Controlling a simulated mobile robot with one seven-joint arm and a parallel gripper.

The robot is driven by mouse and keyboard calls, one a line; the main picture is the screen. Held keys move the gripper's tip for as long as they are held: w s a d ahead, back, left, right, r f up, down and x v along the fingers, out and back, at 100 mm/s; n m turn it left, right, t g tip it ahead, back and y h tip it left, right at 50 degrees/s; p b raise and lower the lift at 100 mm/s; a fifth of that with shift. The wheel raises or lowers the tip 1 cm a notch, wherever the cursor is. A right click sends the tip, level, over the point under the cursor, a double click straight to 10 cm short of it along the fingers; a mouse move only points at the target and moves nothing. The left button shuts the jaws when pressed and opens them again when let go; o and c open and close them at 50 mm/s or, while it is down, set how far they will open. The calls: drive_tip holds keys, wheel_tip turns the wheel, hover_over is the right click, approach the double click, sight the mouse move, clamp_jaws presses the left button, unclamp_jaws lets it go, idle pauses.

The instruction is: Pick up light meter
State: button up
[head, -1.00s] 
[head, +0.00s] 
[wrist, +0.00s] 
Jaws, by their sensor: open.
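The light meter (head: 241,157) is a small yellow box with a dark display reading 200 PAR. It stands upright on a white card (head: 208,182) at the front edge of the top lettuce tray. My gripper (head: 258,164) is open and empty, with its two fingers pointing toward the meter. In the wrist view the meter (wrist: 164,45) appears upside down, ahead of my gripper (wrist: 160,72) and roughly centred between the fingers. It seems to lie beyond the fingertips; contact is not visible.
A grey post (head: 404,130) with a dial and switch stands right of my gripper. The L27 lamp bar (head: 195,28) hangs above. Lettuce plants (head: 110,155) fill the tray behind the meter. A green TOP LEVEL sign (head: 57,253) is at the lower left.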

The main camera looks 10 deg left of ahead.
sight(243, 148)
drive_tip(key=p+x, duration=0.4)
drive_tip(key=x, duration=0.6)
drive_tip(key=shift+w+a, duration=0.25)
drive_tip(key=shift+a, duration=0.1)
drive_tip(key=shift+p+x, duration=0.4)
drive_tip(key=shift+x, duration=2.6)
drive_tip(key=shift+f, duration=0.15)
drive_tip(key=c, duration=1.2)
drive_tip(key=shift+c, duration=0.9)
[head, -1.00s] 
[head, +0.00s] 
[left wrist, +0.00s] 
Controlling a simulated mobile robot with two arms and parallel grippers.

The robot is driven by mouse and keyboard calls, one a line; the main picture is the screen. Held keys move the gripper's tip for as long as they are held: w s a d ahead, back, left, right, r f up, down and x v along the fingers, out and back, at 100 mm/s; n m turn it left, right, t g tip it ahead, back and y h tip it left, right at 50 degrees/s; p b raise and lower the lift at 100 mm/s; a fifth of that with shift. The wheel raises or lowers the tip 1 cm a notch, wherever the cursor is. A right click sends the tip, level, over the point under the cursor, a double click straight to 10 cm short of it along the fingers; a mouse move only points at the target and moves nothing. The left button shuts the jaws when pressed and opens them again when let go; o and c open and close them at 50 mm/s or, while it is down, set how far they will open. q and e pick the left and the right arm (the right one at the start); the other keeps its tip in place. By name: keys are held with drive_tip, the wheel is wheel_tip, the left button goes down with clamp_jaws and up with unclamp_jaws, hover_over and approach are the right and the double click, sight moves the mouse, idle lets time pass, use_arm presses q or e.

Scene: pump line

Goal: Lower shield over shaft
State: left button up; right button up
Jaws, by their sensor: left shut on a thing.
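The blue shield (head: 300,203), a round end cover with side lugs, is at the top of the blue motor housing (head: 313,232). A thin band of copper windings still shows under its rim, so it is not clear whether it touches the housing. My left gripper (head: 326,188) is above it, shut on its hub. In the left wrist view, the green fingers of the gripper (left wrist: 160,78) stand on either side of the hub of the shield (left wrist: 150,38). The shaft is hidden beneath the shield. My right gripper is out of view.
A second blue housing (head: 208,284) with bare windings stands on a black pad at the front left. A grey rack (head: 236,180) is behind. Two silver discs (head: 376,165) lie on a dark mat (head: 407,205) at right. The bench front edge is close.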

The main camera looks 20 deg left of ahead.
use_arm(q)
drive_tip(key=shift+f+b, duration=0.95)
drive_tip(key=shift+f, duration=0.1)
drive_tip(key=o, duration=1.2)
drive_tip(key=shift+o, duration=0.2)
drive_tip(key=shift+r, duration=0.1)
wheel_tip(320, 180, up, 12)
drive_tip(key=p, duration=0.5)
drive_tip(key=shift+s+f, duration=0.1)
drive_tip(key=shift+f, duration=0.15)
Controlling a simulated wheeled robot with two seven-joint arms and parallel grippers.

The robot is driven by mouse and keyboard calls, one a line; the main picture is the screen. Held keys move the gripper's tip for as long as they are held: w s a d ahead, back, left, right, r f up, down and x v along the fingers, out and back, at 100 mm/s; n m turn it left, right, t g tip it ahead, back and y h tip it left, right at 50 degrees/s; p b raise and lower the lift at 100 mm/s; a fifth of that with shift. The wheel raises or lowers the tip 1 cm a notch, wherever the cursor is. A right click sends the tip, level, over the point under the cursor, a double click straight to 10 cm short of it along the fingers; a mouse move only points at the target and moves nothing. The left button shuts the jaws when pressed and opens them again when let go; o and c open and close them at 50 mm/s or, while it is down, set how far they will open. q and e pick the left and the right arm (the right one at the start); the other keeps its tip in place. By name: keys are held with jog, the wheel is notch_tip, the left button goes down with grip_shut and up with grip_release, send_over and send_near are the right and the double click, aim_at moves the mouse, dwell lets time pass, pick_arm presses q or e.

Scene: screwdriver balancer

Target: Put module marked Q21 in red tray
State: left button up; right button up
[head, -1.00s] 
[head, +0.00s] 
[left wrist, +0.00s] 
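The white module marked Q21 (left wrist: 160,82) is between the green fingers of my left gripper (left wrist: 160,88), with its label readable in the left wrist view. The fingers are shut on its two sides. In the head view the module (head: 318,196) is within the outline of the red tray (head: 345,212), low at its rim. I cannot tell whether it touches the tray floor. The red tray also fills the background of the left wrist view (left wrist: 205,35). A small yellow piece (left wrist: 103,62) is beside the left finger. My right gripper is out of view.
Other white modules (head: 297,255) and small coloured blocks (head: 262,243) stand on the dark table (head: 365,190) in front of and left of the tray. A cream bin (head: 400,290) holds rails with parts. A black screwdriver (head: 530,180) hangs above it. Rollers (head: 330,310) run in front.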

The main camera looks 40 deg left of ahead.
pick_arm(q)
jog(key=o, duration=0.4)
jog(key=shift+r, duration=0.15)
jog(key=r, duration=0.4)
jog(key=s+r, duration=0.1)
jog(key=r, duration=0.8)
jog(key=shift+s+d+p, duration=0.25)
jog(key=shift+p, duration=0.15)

────────────────

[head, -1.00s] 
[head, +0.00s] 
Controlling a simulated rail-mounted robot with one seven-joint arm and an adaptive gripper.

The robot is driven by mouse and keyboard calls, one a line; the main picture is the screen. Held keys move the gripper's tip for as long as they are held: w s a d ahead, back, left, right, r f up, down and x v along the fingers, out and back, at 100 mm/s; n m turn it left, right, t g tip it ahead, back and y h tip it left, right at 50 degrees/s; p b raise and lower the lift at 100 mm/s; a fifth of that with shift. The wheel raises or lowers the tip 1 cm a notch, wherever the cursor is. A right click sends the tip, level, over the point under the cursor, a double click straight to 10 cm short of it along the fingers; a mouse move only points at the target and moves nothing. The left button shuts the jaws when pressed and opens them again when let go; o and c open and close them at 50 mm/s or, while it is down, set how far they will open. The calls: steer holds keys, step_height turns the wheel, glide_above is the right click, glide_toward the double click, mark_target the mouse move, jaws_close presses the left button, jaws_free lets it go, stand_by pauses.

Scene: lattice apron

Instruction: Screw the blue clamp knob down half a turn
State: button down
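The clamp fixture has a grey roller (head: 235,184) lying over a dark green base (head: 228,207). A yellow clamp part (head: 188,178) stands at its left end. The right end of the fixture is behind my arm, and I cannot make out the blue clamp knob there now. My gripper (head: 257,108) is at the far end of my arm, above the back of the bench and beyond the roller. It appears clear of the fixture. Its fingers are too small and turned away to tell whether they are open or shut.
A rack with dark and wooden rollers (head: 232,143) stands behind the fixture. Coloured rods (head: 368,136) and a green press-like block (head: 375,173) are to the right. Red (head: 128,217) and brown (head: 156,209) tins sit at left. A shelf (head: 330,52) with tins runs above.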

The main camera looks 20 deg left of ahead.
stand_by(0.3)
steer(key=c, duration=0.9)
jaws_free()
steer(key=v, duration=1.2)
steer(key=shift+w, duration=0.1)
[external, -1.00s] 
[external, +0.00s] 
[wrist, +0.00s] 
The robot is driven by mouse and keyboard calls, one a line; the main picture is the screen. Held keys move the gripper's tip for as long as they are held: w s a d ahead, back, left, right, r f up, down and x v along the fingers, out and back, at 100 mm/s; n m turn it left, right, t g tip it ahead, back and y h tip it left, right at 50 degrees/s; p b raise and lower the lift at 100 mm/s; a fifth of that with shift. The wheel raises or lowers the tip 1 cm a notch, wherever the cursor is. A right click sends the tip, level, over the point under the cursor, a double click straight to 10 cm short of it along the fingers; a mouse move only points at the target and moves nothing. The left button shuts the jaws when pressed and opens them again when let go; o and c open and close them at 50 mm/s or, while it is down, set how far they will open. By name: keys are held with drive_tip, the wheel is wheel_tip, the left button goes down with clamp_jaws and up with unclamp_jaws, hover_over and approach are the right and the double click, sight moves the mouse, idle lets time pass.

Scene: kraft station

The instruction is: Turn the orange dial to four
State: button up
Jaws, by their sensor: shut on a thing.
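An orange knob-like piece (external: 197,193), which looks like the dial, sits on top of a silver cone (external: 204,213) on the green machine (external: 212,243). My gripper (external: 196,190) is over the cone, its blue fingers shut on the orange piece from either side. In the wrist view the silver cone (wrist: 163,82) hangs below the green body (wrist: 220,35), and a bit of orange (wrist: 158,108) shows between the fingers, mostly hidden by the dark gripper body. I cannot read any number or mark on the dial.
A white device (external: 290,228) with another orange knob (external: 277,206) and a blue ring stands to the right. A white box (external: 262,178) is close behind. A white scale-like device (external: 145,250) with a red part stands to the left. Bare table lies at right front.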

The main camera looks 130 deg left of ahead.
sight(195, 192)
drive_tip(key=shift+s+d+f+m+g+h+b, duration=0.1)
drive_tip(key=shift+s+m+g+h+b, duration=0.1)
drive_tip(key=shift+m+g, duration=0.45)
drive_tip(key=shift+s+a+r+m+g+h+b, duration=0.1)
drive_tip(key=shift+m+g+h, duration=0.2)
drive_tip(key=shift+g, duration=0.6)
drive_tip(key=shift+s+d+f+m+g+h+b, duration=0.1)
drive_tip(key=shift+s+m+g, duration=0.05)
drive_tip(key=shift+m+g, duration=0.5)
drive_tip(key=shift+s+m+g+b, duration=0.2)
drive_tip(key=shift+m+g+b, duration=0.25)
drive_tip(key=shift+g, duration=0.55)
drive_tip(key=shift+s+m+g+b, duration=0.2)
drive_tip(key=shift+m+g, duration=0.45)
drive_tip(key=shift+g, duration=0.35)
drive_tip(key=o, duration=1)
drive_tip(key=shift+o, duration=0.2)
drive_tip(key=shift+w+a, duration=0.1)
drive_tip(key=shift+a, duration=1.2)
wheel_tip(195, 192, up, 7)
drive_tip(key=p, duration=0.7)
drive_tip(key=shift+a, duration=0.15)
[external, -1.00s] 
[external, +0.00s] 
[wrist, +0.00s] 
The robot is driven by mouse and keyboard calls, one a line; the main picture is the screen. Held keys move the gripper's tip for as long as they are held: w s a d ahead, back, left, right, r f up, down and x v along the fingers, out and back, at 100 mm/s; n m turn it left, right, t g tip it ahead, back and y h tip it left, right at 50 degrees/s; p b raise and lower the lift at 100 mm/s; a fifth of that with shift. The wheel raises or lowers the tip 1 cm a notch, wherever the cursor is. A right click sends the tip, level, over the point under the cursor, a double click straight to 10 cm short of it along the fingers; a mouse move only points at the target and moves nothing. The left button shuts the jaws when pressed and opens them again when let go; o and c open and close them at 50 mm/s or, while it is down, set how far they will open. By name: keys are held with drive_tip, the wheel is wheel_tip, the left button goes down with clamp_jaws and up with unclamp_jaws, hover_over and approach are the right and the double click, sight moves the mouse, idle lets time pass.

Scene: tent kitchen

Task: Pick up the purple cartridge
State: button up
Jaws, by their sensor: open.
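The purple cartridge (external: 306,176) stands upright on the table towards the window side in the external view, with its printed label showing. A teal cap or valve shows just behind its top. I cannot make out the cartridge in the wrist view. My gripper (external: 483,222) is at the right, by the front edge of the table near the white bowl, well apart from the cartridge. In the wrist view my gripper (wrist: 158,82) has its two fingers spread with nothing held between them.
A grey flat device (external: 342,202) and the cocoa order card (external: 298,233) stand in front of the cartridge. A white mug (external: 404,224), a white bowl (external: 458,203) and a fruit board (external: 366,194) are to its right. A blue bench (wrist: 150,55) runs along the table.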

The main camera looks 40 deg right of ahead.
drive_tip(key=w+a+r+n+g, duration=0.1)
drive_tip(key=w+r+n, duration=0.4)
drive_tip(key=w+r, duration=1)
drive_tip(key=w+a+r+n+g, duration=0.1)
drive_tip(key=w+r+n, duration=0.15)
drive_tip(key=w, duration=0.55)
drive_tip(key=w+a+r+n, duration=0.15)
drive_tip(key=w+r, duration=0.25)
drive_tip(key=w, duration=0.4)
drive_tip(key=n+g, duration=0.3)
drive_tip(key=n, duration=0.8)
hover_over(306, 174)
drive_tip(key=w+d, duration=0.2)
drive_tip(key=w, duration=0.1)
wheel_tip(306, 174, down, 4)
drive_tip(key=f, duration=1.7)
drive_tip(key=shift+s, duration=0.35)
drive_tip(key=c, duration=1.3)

────────────────

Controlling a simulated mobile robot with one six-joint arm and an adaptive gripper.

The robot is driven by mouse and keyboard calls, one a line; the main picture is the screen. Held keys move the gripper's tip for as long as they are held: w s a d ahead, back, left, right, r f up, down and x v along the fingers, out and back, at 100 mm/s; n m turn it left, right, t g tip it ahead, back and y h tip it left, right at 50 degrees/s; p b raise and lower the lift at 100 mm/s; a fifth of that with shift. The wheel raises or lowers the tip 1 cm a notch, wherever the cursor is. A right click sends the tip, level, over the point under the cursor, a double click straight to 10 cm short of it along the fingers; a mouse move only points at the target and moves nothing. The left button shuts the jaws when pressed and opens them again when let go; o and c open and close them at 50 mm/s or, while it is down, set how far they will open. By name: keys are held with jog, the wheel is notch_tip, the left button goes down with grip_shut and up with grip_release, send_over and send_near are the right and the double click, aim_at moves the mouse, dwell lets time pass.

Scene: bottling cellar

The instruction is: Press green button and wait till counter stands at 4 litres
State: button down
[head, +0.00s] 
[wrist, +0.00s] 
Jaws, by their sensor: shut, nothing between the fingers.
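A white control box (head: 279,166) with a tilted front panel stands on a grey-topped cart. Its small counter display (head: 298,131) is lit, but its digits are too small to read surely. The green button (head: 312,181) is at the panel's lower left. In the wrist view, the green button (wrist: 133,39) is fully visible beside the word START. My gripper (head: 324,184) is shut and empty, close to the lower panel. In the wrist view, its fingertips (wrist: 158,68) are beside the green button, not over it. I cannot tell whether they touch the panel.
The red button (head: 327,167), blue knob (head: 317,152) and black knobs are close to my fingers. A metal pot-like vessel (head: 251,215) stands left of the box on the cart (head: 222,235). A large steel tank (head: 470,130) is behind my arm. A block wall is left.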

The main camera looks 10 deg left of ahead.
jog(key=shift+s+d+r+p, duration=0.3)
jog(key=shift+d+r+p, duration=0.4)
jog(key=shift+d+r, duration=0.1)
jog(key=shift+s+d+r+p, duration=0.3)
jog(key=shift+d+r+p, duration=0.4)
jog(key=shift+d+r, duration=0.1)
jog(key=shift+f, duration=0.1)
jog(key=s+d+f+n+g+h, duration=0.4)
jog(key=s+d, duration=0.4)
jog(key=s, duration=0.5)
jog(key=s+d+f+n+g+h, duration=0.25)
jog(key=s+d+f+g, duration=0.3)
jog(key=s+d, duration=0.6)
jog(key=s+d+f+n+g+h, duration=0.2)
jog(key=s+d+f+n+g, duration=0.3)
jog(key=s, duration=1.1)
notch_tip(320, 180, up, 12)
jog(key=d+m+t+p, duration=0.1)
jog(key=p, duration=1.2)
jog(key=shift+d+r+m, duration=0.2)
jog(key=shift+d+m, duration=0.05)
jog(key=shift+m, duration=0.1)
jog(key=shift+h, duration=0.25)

────────────────

* Aim *
Count every line of the records that holds "parallel". State the number, nothing else.

* Task response *
3